Restate the entries word for word, omitting nothing.
════════
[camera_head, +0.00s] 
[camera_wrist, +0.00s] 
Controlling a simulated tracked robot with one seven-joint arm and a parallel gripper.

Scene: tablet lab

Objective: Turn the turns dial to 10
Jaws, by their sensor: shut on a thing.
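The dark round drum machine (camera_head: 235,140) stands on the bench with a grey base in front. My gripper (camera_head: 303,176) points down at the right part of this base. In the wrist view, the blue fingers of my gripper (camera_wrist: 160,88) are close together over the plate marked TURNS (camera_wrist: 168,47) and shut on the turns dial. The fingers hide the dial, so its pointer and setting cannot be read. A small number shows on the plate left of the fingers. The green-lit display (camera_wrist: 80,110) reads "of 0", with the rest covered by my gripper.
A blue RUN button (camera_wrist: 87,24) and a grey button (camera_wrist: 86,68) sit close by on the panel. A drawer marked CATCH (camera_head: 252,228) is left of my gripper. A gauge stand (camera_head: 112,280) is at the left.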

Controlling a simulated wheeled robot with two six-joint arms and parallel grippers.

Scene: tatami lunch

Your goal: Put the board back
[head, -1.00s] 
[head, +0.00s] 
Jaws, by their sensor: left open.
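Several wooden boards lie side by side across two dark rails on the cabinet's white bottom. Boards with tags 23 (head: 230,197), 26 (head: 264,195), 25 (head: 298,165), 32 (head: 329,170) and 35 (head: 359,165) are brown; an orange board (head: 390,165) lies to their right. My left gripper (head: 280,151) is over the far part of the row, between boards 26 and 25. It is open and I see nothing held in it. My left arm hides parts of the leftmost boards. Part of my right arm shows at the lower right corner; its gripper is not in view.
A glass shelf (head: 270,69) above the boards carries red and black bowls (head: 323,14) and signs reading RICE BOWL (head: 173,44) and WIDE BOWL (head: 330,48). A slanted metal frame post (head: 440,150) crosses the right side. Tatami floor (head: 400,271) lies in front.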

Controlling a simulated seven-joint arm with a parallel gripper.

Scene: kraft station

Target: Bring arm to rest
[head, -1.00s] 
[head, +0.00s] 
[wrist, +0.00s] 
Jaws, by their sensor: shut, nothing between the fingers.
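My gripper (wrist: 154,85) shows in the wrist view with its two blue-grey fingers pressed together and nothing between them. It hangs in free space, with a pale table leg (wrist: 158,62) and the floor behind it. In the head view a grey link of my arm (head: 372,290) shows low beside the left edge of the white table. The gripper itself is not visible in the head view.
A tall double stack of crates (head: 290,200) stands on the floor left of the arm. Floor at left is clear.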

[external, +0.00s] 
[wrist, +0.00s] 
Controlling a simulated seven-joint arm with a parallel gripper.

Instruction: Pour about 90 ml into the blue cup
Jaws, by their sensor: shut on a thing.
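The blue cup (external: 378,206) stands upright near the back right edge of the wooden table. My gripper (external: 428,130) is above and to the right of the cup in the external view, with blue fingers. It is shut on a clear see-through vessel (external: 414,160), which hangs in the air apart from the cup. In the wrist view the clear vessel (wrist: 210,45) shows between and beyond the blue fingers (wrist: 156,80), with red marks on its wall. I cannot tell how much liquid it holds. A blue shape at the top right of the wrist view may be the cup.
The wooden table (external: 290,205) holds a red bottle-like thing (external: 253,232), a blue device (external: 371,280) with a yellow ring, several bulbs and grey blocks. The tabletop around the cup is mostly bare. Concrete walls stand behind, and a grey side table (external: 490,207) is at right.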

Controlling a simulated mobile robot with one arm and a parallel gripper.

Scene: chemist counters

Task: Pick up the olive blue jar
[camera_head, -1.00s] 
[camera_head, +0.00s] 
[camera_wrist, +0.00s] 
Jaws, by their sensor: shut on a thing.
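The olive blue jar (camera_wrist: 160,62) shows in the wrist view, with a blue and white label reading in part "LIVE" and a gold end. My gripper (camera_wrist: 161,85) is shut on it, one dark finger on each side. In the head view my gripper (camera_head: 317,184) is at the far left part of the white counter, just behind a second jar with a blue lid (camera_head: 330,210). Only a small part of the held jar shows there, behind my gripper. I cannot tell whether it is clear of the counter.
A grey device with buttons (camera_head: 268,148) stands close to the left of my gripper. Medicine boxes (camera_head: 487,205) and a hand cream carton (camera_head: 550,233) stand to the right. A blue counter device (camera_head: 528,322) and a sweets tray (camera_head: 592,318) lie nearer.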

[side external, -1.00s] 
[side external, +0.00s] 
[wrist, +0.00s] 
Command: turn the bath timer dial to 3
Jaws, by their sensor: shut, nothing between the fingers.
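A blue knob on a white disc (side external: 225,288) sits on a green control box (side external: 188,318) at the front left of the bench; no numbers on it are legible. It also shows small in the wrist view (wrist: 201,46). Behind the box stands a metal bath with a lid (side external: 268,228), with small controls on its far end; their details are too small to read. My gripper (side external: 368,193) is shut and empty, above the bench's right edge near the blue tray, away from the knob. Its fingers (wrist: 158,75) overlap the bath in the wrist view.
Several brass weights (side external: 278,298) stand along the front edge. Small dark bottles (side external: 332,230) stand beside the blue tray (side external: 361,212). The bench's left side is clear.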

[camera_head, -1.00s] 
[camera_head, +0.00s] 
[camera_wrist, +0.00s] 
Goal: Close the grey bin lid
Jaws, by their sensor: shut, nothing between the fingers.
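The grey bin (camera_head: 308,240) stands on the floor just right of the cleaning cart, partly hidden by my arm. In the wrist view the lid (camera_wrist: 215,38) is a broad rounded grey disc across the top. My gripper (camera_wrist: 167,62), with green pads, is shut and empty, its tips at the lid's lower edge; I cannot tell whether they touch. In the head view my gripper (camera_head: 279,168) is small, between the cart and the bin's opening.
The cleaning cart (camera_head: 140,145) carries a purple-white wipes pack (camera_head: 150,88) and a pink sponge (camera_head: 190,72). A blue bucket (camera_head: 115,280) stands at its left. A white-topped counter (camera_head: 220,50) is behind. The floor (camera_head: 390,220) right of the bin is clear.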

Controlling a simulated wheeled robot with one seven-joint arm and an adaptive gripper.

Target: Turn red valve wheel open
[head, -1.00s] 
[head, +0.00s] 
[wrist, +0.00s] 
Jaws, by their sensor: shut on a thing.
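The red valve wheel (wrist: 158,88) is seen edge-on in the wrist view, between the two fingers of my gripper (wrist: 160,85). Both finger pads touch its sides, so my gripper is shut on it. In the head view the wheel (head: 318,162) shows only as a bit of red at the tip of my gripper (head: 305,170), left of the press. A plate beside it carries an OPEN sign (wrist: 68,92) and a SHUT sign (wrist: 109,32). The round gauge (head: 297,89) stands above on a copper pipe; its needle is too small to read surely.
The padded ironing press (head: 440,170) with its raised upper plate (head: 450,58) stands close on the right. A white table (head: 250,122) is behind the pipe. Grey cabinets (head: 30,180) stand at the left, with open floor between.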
════════
### Result
[camera_head, +0.00s] 
[camera_wrist, +0.00s] 
Controlling a simulated tracked robot with one seven-joint arm and a parallel gripper.

Scene: tablet lab

Objective: Turn the turns dial to 10
Jaws, by their sensor: shut on a thing.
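The dark round drum machine (camera_head: 235,140) stands on the bench with a grey base in front. My gripper (camera_head: 303,176) points down at the right part of this base. In the wrist view, the blue fingers of my gripper (camera_wrist: 160,88) are close together over the plate marked TURNS (camera_wrist: 168,47) and shut on the turns dial. The fingers hide the dial, so its pointer and setting cannot be read. A small number shows on the plate left of the fingers. The green-lit display (camera_wrist: 80,110) reads "of 0", with the rest covered by my gripper.
A blue RUN button (camera_wrist: 87,24) and a grey button (camera_wrist: 86,68) sit close by on the panel. A drawer marked CATCH (camera_head: 252,228) is left of my gripper. A gauge stand (camera_head: 112,280) is at the left.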

Controlling a simulated wheeled robot with two six-joint arms and parallel grippers.

Scene: tatami lunch

Your goal: Put the board back
[head, -1.00s] 
[head, +0.00s] 
Jaws, by their sensor: left open.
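Several wooden boards lie side by side across two dark rails on the cabinet's white bottom. Boards with tags 23 (head: 230,197), 26 (head: 264,195), 25 (head: 298,165), 32 (head: 329,170) and 35 (head: 359,165) are brown; an orange board (head: 390,165) lies to their right. My left gripper (head: 280,151) is over the far part of the row, between boards 26 and 25. It is open and I see nothing held in it. My left arm hides parts of the leftmost boards. Part of my right arm shows at the lower right corner; its gripper is not in view.
A glass shelf (head: 270,69) above the boards carries red and black bowls (head: 323,14) and signs reading RICE BOWL (head: 173,44) and WIDE BOWL (head: 330,48). A slanted metal frame post (head: 440,150) crosses the right side. Tatami floor (head: 400,271) lies in front.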

Controlling a simulated seven-joint arm with a parallel gripper.

Scene: kraft station

Target: Bring arm to rest
[head, -1.00s] 
[head, +0.00s] 
[wrist, +0.00s] 
Jaws, by their sensor: shut, nothing between the fingers.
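My gripper (wrist: 154,85) shows in the wrist view with its two blue-grey fingers pressed together and nothing between them. It hangs in free space, with a pale table leg (wrist: 158,62) and the floor behind it. In the head view a grey link of my arm (head: 372,290) shows low beside the left edge of the white table. The gripper itself is not visible in the head view.
A tall double stack of crates (head: 290,200) stands on the floor left of the arm. Floor at left is clear.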

[external, +0.00s] 
[wrist, +0.00s] 
Controlling a simulated seven-joint arm with a parallel gripper.

Instruction: Pour about 90 ml into the blue cup
Jaws, by their sensor: shut on a thing.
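The blue cup (external: 378,206) stands upright near the back right edge of the wooden table. My gripper (external: 428,130) is above and to the right of the cup in the external view, with blue fingers. It is shut on a clear see-through vessel (external: 414,160), which hangs in the air apart from the cup. In the wrist view the clear vessel (wrist: 210,45) shows between and beyond the blue fingers (wrist: 156,80), with red marks on its wall. I cannot tell how much liquid it holds. A blue shape at the top right of the wrist view may be the cup.
The wooden table (external: 290,205) holds a red bottle-like thing (external: 253,232), a blue device (external: 371,280) with a yellow ring, several bulbs and grey blocks. The tabletop around the cup is mostly bare. Concrete walls stand behind, and a grey side table (external: 490,207) is at right.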

Controlling a simulated mobile robot with one arm and a parallel gripper.

Scene: chemist counters

Task: Pick up the olive blue jar
[camera_head, -1.00s] 
[camera_head, +0.00s] 
[camera_wrist, +0.00s] 
Jaws, by their sensor: shut on a thing.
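The olive blue jar (camera_wrist: 160,62) shows in the wrist view, with a blue and white label reading in part "LIVE" and a gold end. My gripper (camera_wrist: 161,85) is shut on it, one dark finger on each side. In the head view my gripper (camera_head: 317,184) is at the far left part of the white counter, just behind a second jar with a blue lid (camera_head: 330,210). Only a small part of the held jar shows there, behind my gripper. I cannot tell whether it is clear of the counter.
A grey device with buttons (camera_head: 268,148) stands close to the left of my gripper. Medicine boxes (camera_head: 487,205) and a hand cream carton (camera_head: 550,233) stand to the right. A blue counter device (camera_head: 528,322) and a sweets tray (camera_head: 592,318) lie nearer.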

[side external, -1.00s] 
[side external, +0.00s] 
[wrist, +0.00s] 
Command: turn the bath timer dial to 3
Jaws, by their sensor: shut, nothing between the fingers.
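A blue knob on a white disc (side external: 225,288) sits on a green control box (side external: 188,318) at the front left of the bench; no numbers on it are legible. It also shows small in the wrist view (wrist: 201,46). Behind the box stands a metal bath with a lid (side external: 268,228), with small controls on its far end; their details are too small to read. My gripper (side external: 368,193) is shut and empty, above the bench's right edge near the blue tray, away from the knob. Its fingers (wrist: 158,75) overlap the bath in the wrist view.
Several brass weights (side external: 278,298) stand along the front edge. Small dark bottles (side external: 332,230) stand beside the blue tray (side external: 361,212). The bench's left side is clear.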

[camera_head, -1.00s] 
[camera_head, +0.00s] 
[camera_wrist, +0.00s] 
Goal: Close the grey bin lid
Jaws, by their sensor: shut, nothing between the fingers.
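The grey bin (camera_head: 308,240) stands on the floor just right of the cleaning cart, partly hidden by my arm. In the wrist view the lid (camera_wrist: 215,38) is a broad rounded grey disc across the top. My gripper (camera_wrist: 167,62), with green pads, is shut and empty, its tips at the lid's lower edge; I cannot tell whether they touch. In the head view my gripper (camera_head: 279,168) is small, between the cart and the bin's opening.
The cleaning cart (camera_head: 140,145) carries a purple-white wipes pack (camera_head: 150,88) and a pink sponge (camera_head: 190,72). A blue bucket (camera_head: 115,280) stands at its left. A white-topped counter (camera_head: 220,50) is behind. The floor (camera_head: 390,220) right of the bin is clear.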

Controlling a simulated wheeled robot with one seven-joint arm and an adaptive gripper.

Target: Turn red valve wheel open
[head, -1.00s] 
[head, +0.00s] 
[wrist, +0.00s] 
Jaws, by their sensor: shut on a thing.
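The red valve wheel (wrist: 158,88) is seen edge-on in the wrist view, between the two fingers of my gripper (wrist: 160,85). Both finger pads touch its sides, so my gripper is shut on it. In the head view the wheel (head: 318,162) shows only as a bit of red at the tip of my gripper (head: 305,170), left of the press. A plate beside it carries an OPEN sign (wrist: 68,92) and a SHUT sign (wrist: 109,32). The round gauge (head: 297,89) stands above on a copper pipe; its needle is too small to read surely.
The padded ironing press (head: 440,170) with its raised upper plate (head: 450,58) stands close on the right. A white table (head: 250,122) is behind the pipe. Grey cabinets (head: 30,180) stand at the left, with open floor between.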

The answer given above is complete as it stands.